=== WHAT TO WORK ON ===
Repeat every line below exactly, word for word.

=== DATA LINES ===
***

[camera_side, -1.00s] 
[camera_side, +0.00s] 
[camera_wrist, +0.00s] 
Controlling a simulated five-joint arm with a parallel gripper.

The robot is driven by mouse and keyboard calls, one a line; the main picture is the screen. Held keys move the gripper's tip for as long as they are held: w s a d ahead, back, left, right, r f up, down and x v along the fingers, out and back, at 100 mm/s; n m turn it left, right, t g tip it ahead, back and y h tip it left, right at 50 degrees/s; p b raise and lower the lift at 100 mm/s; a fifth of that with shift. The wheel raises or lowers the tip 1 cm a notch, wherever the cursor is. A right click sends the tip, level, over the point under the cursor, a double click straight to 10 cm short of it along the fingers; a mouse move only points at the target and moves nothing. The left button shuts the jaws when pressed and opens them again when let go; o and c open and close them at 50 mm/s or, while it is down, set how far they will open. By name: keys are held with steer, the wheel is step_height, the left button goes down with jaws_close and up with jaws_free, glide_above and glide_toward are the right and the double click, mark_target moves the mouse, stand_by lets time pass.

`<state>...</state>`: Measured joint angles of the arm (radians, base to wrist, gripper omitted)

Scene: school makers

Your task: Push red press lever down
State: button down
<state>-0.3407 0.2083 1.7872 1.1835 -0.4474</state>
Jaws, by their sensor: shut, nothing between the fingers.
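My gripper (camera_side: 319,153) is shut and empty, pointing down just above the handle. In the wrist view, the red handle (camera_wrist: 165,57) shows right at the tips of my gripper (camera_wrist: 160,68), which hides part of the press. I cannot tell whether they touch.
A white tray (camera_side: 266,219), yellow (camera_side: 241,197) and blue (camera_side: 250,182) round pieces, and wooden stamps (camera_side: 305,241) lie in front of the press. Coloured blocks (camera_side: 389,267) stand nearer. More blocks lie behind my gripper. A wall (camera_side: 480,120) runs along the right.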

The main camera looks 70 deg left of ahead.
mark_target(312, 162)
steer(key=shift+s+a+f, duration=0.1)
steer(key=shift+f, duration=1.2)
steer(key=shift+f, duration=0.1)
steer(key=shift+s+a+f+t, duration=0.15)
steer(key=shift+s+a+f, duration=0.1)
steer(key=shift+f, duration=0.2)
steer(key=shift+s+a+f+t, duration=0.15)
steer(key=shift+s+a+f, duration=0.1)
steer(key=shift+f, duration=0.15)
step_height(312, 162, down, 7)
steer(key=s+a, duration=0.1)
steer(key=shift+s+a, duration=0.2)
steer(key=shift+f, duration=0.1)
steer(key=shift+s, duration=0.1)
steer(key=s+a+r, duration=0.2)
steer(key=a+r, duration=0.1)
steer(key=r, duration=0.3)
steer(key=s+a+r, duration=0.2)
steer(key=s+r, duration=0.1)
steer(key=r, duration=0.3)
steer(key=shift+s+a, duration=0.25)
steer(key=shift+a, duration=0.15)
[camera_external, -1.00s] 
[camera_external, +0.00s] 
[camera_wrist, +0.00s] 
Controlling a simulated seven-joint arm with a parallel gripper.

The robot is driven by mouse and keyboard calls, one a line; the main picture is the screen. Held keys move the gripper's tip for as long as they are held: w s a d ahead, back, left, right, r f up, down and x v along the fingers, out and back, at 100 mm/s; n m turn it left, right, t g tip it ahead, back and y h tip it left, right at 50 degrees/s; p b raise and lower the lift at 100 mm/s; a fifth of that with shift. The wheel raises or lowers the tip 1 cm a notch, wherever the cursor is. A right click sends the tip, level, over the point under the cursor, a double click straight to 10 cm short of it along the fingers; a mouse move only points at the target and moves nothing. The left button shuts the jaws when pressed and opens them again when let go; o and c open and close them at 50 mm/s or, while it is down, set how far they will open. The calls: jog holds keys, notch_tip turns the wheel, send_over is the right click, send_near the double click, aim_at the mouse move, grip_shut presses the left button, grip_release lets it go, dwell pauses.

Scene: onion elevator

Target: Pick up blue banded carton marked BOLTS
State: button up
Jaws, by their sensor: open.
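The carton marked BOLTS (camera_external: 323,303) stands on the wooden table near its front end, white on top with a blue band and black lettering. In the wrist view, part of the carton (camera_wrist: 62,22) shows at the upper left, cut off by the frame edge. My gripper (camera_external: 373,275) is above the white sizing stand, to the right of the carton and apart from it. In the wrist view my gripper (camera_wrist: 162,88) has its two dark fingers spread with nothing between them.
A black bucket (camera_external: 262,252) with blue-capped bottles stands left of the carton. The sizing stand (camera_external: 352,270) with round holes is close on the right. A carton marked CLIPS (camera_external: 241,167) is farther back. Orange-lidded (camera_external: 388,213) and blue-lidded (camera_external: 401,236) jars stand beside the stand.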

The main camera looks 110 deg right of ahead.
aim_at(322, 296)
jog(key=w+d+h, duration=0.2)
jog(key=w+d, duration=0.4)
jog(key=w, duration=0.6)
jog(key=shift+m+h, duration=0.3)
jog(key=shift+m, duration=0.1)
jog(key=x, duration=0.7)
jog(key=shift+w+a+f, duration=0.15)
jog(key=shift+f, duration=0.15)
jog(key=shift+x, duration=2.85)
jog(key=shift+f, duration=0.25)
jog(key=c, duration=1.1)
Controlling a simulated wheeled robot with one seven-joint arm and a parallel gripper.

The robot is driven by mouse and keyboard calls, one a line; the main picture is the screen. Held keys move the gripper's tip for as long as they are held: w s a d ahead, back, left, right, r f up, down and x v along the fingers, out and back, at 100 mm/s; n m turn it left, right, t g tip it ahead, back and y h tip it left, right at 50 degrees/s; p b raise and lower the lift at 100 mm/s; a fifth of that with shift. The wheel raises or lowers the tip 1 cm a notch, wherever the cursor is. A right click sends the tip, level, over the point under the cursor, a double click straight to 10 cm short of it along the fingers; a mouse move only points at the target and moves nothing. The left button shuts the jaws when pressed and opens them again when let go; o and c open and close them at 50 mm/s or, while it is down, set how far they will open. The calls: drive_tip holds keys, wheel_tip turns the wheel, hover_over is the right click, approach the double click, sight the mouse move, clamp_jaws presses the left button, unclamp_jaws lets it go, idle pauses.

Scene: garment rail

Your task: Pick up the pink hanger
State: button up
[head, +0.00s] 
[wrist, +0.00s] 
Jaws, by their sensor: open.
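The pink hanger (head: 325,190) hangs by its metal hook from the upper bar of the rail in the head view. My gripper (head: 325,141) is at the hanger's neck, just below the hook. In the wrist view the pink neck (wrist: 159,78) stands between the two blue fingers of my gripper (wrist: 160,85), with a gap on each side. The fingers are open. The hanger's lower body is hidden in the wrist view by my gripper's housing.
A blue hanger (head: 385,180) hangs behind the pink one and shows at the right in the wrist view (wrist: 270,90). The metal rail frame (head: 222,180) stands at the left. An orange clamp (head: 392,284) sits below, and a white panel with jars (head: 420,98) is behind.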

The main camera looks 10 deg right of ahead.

***

=== OUTPUT FOR THIS TASK ===
[camera_side, -1.00s] 
[camera_side, +0.00s] 
[camera_wrist, +0.00s] 
Controlling a simulated five-joint arm with a parallel gripper.

The robot is driven by mouse and keyboard calls, one a line; the main picture is the screen. Held keys move the gripper's tip for as long as they are held: w s a d ahead, back, left, right, r f up, down and x v along the fingers, out and back, at 100 mm/s; n m turn it left, right, t g tip it ahead, back and y h tip it left, right at 50 degrees/s; p b raise and lower the lift at 100 mm/s; a fifth of that with shift. The wheel raises or lowers the tip 1 cm a notch, wherever the cursor is. A right click sends the tip, level, over the point under the cursor, a double click straight to 10 cm short of it along the fingers; a mouse move only points at the target and moves nothing. The left button shuts the jaws when pressed and opens them again when let go; o and c open and close them at 50 mm/s or, while it is down, set how far they will open. By name: keys are held with steer, the wheel is step_height, the left button goes down with jaws_close and up with jaws_free, glide_above and glide_toward are the right and the double click, mark_target moves the mouse, stand_by lets time pass.

`<state>...</state>`: Measured joint angles of the arm (radians, base to wrist, gripper omitted)

Scene: school makers

Your task: Push red press lever down
State: button down
<state>-0.3407 0.2083 1.7872 1.1835 -0.4474</state>
Jaws, by their sensor: shut, nothing between the fingers.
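My gripper (camera_side: 319,153) is shut and empty, pointing down just above the handle. In the wrist view, the red handle (camera_wrist: 165,57) shows right at the tips of my gripper (camera_wrist: 160,68), which hides part of the press. I cannot tell whether they touch.
A white tray (camera_side: 266,219), yellow (camera_side: 241,197) and blue (camera_side: 250,182) round pieces, and wooden stamps (camera_side: 305,241) lie in front of the press. Coloured blocks (camera_side: 389,267) stand nearer. More blocks lie behind my gripper. A wall (camera_side: 480,120) runs along the right.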

The main camera looks 70 deg left of ahead.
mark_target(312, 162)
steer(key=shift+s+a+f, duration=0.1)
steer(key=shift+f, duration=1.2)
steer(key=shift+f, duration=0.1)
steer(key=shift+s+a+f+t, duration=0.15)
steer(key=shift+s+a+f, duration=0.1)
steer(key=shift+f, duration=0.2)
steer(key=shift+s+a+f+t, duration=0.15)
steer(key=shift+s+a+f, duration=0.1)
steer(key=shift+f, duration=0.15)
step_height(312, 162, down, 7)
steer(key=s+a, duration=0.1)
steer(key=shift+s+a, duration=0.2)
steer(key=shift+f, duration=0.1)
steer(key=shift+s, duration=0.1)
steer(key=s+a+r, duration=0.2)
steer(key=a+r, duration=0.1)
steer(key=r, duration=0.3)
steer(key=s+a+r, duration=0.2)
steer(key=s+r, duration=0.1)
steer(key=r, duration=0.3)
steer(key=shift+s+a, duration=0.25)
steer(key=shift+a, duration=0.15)
[camera_external, -1.00s] 
[camera_external, +0.00s] 
[camera_wrist, +0.00s] 
Controlling a simulated seven-joint arm with a parallel gripper.

The robot is driven by mouse and keyboard calls, one a line; the main picture is the screen. Held keys move the gripper's tip for as long as they are held: w s a d ahead, back, left, right, r f up, down and x v along the fingers, out and back, at 100 mm/s; n m turn it left, right, t g tip it ahead, back and y h tip it left, right at 50 degrees/s; p b raise and lower the lift at 100 mm/s; a fifth of that with shift. The wheel raises or lowers the tip 1 cm a notch, wherever the cursor is. A right click sends the tip, level, over the point under the cursor, a double click straight to 10 cm short of it along the fingers; a mouse move only points at the target and moves nothing. The left button shuts the jaws when pressed and opens them again when let go; o and c open and close them at 50 mm/s or, while it is down, set how far they will open. The calls: jog holds keys, notch_tip turns the wheel, send_over is the right click, send_near the double click, aim_at the mouse move, grip_shut presses the left button, grip_release lets it go, dwell pauses.

Scene: onion elevator

Target: Pick up blue banded carton marked BOLTS
State: button up
Jaws, by their sensor: open.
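The carton marked BOLTS (camera_external: 323,303) stands on the wooden table near its front end, white on top with a blue band and black lettering. In the wrist view, part of the carton (camera_wrist: 62,22) shows at the upper left, cut off by the frame edge. My gripper (camera_external: 373,275) is above the white sizing stand, to the right of the carton and apart from it. In the wrist view my gripper (camera_wrist: 162,88) has its two dark fingers spread with nothing between them.
A black bucket (camera_external: 262,252) with blue-capped bottles stands left of the carton. The sizing stand (camera_external: 352,270) with round holes is close on the right. A carton marked CLIPS (camera_external: 241,167) is farther back. Orange-lidded (camera_external: 388,213) and blue-lidded (camera_external: 401,236) jars stand beside the stand.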

The main camera looks 110 deg right of ahead.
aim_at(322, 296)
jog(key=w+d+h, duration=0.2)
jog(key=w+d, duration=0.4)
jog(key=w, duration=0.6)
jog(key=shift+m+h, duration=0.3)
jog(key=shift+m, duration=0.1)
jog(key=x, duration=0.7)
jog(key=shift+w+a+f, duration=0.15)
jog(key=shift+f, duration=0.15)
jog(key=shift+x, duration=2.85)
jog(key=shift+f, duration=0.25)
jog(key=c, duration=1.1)
Controlling a simulated wheeled robot with one seven-joint arm and a parallel gripper.

The robot is driven by mouse and keyboard calls, one a line; the main picture is the screen. Held keys move the gripper's tip for as long as they are held: w s a d ahead, back, left, right, r f up, down and x v along the fingers, out and back, at 100 mm/s; n m turn it left, right, t g tip it ahead, back and y h tip it left, right at 50 degrees/s; p b raise and lower the lift at 100 mm/s; a fifth of that with shift. The wheel raises or lowers the tip 1 cm a notch, wherever the cursor is. A right click sends the tip, level, over the point under the cursor, a double click straight to 10 cm short of it along the fingers; a mouse move only points at the target and moves nothing. The left button shuts the jaws when pressed and opens them again when let go; o and c open and close them at 50 mm/s or, while it is down, set how far they will open. The calls: drive_tip holds keys, wheel_tip turns the wheel, hover_over is the right click, approach the double click, sight the mouse move, clamp_jaws presses the left button, unclamp_jaws lets it go, idle pauses.

Scene: garment rail

Your task: Pick up the pink hanger
State: button up
[head, +0.00s] 
[wrist, +0.00s] 
Jaws, by their sensor: open.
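The pink hanger (head: 325,190) hangs by its metal hook from the upper bar of the rail in the head view. My gripper (head: 325,141) is at the hanger's neck, just below the hook. In the wrist view the pink neck (wrist: 159,78) stands between the two blue fingers of my gripper (wrist: 160,85), with a gap on each side. The fingers are open. The hanger's lower body is hidden in the wrist view by my gripper's housing.
A blue hanger (head: 385,180) hangs behind the pink one and shows at the right in the wrist view (wrist: 270,90). The metal rail frame (head: 222,180) stands at the left. An orange clamp (head: 392,284) sits below, and a white panel with jars (head: 420,98) is behind.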

The main camera looks 10 deg right of ahead.

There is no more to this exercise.